REQUIREMENT: From the entries that follow, pick out all lines holding "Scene".

EXCERPTED RECORDS:
══════

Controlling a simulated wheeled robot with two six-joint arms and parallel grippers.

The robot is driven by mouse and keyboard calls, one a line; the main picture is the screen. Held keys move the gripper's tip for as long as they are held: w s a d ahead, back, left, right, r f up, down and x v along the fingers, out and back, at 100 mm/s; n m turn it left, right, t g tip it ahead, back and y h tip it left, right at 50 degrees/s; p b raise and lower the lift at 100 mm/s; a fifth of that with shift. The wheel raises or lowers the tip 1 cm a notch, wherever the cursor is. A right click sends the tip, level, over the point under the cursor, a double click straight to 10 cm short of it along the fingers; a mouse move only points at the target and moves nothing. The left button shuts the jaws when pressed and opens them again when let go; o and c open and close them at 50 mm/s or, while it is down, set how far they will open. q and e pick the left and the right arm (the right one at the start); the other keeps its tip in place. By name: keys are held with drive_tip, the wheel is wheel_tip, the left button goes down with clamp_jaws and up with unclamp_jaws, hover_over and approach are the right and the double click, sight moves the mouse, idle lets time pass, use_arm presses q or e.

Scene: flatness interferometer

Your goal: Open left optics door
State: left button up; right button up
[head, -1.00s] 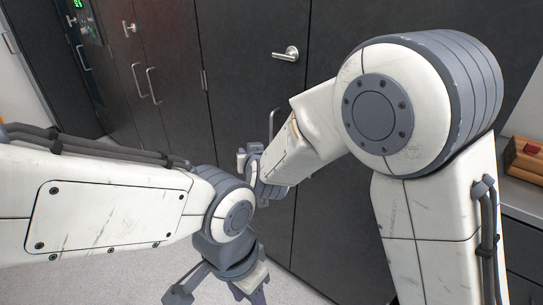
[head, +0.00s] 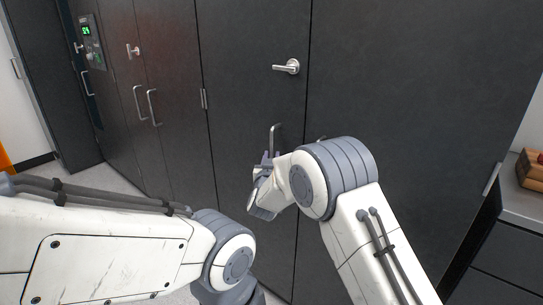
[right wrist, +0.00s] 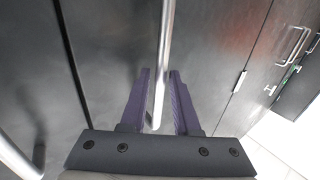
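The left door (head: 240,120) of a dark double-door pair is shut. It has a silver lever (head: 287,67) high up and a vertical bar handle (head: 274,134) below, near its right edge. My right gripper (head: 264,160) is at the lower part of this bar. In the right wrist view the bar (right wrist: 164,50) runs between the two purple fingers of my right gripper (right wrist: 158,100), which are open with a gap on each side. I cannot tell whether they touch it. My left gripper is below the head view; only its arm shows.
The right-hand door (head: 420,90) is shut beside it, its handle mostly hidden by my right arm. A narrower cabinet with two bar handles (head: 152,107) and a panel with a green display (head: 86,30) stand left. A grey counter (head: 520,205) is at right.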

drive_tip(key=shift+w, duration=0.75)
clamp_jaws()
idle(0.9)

══════

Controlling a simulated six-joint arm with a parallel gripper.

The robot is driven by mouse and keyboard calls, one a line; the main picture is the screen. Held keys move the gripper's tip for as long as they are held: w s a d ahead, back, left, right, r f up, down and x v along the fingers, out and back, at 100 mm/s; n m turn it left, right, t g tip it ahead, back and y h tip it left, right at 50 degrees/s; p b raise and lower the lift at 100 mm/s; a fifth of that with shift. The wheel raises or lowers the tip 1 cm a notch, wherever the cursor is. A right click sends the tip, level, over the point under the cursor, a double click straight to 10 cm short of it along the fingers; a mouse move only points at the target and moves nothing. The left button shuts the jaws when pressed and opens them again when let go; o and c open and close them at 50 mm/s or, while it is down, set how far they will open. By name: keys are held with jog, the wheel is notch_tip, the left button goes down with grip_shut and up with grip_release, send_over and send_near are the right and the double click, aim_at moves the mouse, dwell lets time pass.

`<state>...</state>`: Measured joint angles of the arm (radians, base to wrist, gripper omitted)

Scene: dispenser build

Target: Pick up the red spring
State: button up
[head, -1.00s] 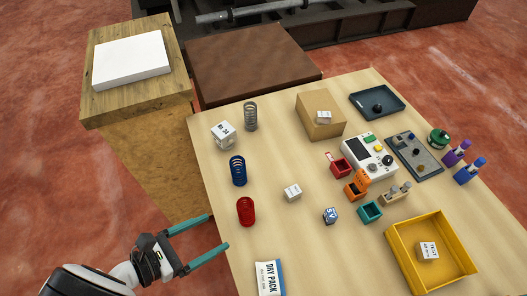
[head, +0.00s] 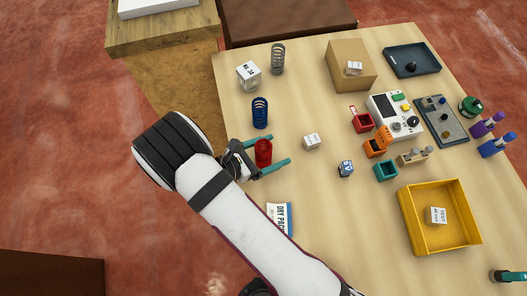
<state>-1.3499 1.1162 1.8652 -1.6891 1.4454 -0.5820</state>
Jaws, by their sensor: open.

══════

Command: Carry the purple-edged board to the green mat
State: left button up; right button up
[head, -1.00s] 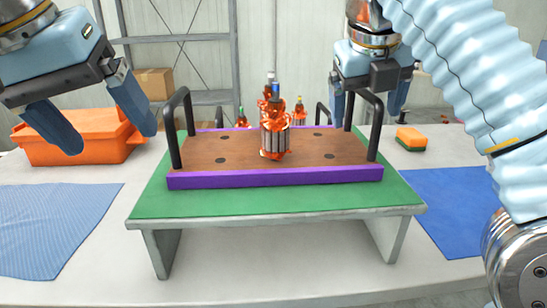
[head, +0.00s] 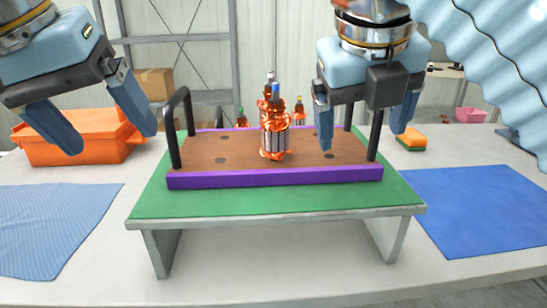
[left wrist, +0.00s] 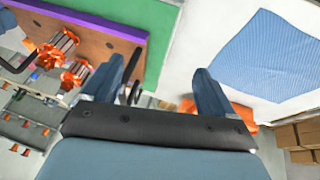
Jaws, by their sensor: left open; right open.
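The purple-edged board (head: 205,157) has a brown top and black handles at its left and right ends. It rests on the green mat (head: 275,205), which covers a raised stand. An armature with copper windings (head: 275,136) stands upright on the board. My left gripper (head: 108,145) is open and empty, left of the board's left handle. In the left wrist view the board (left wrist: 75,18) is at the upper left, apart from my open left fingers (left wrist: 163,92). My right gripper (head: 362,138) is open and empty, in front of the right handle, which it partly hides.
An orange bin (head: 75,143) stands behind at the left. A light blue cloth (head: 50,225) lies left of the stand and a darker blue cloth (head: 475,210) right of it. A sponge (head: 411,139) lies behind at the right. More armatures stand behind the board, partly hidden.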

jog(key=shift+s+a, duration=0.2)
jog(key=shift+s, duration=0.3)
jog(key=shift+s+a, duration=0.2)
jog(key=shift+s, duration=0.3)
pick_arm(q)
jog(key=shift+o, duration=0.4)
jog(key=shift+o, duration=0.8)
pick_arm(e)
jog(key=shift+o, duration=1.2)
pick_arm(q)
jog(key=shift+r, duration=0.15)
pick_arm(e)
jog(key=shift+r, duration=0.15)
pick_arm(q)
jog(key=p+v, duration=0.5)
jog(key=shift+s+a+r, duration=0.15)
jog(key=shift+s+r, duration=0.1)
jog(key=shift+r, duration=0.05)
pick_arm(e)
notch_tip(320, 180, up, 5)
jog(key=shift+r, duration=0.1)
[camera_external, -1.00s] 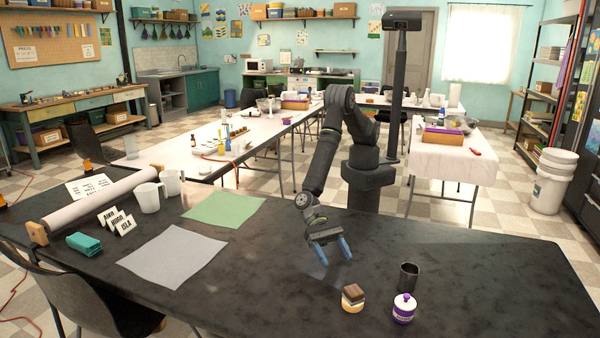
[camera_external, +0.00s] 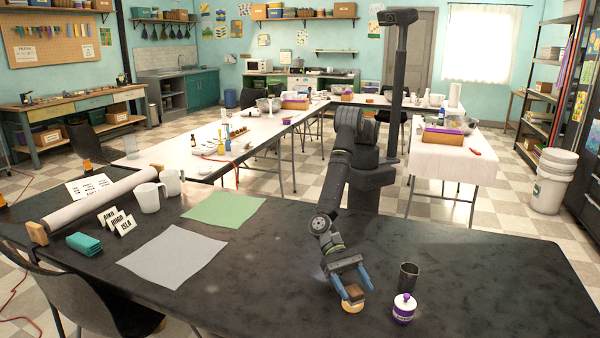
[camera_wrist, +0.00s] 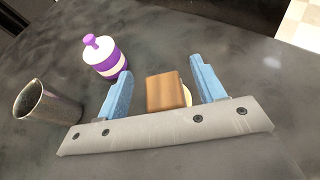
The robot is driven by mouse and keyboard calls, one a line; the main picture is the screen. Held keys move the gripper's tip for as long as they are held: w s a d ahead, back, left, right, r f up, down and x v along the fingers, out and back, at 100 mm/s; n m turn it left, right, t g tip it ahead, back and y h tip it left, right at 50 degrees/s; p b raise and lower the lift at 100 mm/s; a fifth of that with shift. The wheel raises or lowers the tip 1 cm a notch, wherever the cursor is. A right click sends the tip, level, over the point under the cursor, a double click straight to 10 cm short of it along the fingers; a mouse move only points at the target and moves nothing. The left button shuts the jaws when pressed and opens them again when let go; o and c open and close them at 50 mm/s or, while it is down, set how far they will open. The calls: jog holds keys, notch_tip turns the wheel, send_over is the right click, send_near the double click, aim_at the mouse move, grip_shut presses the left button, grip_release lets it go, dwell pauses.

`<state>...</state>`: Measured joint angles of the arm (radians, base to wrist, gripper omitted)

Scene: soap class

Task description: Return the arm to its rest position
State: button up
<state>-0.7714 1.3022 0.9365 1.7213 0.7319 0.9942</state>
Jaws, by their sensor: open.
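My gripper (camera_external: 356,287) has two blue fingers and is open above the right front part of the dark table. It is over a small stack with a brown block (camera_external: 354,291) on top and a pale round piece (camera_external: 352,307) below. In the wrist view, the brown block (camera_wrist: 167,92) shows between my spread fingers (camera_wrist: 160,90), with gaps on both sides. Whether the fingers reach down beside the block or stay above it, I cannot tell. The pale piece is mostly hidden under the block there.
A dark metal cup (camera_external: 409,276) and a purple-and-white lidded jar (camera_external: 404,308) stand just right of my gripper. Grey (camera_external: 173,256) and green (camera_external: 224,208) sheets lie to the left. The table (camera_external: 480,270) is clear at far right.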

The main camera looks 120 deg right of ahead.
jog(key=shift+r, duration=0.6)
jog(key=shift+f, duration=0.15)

══════

EXERCISE SOLUTION:
Scene: flatness interferometer
Scene: dispenser build
Scene: soap class

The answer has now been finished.